Matters are confused even further when the god-demon is explicitly identified with existing gods in existing mythologies, and when the heroes of the new story behave in exactly the same way that the villains of those mythologies do — tempting young couples to eat the forbidden fruit, and so on. Are those just superficial elements on a story that, deep down, actually affirms the original mythology? Maybe, maybe not, and so the debate rages.

Finally, re: the “felix culpa”. If, as Weitz says, the fall of man was a “good thing” because it led to the coming of the messiah, and if the Lyra-Will relationship is a re-enactment of this fall, then where is the messiah that follows them in this story?
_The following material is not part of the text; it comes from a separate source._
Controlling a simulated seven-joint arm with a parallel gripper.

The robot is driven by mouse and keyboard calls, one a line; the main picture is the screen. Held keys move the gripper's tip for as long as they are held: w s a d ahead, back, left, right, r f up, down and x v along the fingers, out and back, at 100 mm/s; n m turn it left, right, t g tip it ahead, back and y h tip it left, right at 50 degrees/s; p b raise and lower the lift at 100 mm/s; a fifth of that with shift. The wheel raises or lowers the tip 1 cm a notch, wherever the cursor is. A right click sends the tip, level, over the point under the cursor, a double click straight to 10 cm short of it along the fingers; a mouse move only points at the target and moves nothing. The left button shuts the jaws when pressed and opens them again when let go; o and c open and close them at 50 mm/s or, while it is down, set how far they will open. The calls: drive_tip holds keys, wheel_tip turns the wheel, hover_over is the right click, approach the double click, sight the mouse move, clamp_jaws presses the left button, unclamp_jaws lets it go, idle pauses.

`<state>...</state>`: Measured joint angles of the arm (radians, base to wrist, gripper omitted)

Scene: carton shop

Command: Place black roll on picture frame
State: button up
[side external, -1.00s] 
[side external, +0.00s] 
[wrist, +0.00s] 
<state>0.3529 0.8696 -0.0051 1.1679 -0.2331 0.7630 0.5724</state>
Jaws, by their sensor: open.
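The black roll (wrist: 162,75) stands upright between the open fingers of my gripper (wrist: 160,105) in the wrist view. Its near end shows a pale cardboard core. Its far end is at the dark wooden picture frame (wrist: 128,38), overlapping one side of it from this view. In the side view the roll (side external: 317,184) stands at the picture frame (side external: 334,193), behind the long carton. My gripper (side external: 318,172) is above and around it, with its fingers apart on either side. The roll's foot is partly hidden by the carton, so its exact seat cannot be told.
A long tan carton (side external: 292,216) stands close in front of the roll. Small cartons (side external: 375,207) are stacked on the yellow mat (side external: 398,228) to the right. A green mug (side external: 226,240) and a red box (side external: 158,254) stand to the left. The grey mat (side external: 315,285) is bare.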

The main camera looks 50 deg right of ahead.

Or would it perhaps be more accurate to say that Pullman’s story posits the Fall as a good thing in and of itself, rather than as an evil thing which paved the way for a greater good? (Perhaps the real “felix culpa” in this trilogy would be something like, say, the murder committed by Lord Asriel — because it opens up a portal into other worlds, through which Lyra is ultimately able to fulfill her destiny.)
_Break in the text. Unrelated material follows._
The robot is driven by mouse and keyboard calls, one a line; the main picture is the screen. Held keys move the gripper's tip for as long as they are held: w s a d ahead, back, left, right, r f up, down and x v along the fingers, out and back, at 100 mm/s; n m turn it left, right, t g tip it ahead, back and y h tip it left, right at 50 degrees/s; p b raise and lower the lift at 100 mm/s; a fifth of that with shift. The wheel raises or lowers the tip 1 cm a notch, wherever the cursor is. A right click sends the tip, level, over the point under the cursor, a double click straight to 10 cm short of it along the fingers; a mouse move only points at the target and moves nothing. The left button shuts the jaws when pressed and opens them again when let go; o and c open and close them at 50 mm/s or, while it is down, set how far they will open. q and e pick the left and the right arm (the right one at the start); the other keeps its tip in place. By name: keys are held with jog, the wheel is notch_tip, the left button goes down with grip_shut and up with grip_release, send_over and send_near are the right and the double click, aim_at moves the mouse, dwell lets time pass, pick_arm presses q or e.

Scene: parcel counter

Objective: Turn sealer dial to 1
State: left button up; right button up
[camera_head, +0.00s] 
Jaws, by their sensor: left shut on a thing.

Side note: Some commentators, including myself, have made much of the fact that Pullman’s story makes elaborate use of the Old Testament and church history but never says what role Jesus played in getting from one to the other. However, Tony Watkins, the British author of Dark Matter: Shedding Light on Philip Pullman’s Trilogy His Dark Materials, has interviewed Pullman and looked at some of his notes, and he says Jesus plays a similar role in the back-story to ‘His Dark Materials’ that he played in Gnostic mythology, as a dispenser of divine wisdom who opposed the Old Testament God and was misrepresented by some of his followers. In other words, Pullman’s Jesus is “anti-Catholic”, too.